Spirit of the Sepik

Spirit of the Sepik

By John Borthwick

From the shore it must look like a bad case of 'Bwana Vistas'. Six of us are chugging down Papua New Guinea's Sepik River in a dugout canoe - enthroned in wicker easy-chairs.

Not only that, but we're shrouded against an equatorial sun by more headwear than an Arab in mufti. So, we look a tad silly? - it allows us to spend three days slipping back through time on this glittering river, without kneeling all day as sun-crisped cripples.

The Sepik is one of the largest rivers in the world in terms of water flow; starting its 1120 kilometre journey in PNG's central mountains, it travels in a long western loop into and out of Irian Jaya before meandering east to the sea below Wewak.

Brown and broad, it picks its way across the plains, changing course at will, leaving a maze of dead-ends, ox-bow lakes, swamps and lagoons. No place to be a lone wanderer, unless you have month of Sundays, a bucket of kina and a PhD in mazes.

In Korogo village we visit a 50-metre long, two-storied haus tamburan whose upper floor is given over entirely to the works of local carvers.

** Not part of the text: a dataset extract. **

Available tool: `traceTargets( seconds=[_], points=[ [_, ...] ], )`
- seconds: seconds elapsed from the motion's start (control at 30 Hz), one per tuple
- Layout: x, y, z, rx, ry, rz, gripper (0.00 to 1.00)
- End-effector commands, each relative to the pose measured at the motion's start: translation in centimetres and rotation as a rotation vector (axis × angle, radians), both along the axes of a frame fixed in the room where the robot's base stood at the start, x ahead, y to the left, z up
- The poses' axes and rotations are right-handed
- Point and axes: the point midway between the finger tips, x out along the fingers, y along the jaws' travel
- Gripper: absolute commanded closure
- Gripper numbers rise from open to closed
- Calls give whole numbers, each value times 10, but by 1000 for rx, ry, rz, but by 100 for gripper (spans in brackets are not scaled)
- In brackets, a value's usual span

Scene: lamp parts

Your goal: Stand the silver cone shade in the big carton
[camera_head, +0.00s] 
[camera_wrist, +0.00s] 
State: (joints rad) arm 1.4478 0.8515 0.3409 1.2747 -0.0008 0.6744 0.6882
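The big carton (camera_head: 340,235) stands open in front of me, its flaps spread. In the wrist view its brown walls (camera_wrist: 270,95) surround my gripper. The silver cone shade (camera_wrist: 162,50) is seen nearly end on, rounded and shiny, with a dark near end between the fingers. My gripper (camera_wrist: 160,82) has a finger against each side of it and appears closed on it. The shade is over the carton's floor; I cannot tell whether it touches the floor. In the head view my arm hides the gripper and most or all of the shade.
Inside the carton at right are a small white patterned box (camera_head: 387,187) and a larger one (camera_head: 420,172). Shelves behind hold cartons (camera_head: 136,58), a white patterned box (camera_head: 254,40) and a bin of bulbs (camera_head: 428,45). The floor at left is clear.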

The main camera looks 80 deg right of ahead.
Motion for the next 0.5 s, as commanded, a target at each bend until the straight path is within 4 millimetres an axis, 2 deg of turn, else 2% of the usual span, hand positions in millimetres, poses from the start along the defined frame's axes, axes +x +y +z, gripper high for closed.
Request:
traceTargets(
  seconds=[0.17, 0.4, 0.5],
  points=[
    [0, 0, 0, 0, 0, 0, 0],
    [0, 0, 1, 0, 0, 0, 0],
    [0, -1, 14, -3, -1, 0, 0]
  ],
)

In this adumbral "big house" gallery, huge faces, figurines, totems, penis sheaths, birds and ubiquitous puk puks (crocodiles) throng the gloom. Giant masks extend their tongues in proto-Kiss grimaces. The prices start at around 15 kina (approximately AUD$15) for works that we will later see in Australian boutiques with a 10 times mark-up. The fertility carvings are striking. Though the exaggerated genitals and occasional copulatory postures might be viewed by wowsers as "proto-porn", within the Sepik belief system of sympathetic magic, these creations are simply life, its origins and evocation.

In one big house we see, but cannot photograph, the "orator's chair". Alois explains that during a major dispute, such as over land or sorcery, antagonists can be required to sit in this magical chair, which, according to belief, permits only the truth to be told by its occupant. A liar is soon reduced to a sweating, trembling mess.

Water hyacinth-clotted lakes, stilt villages, kids paddling by on slender, crocodile-prowed dugouts, levitating herons, sago makers, canoe builders, village crocodile pens ... the Sepik's gallery of images is endless. We divert from the river and slide through a channel into the lush Chambri Lakes where we put ashore at the village of Aibom, noted for its bonfire-baked pottery.

The distinctive grinning faces on the decorated Aibom pots prove irresistable to half our group. When these join the proliferation of masks and carved stools we have already gathered, our canoe looks like a floating garage sale.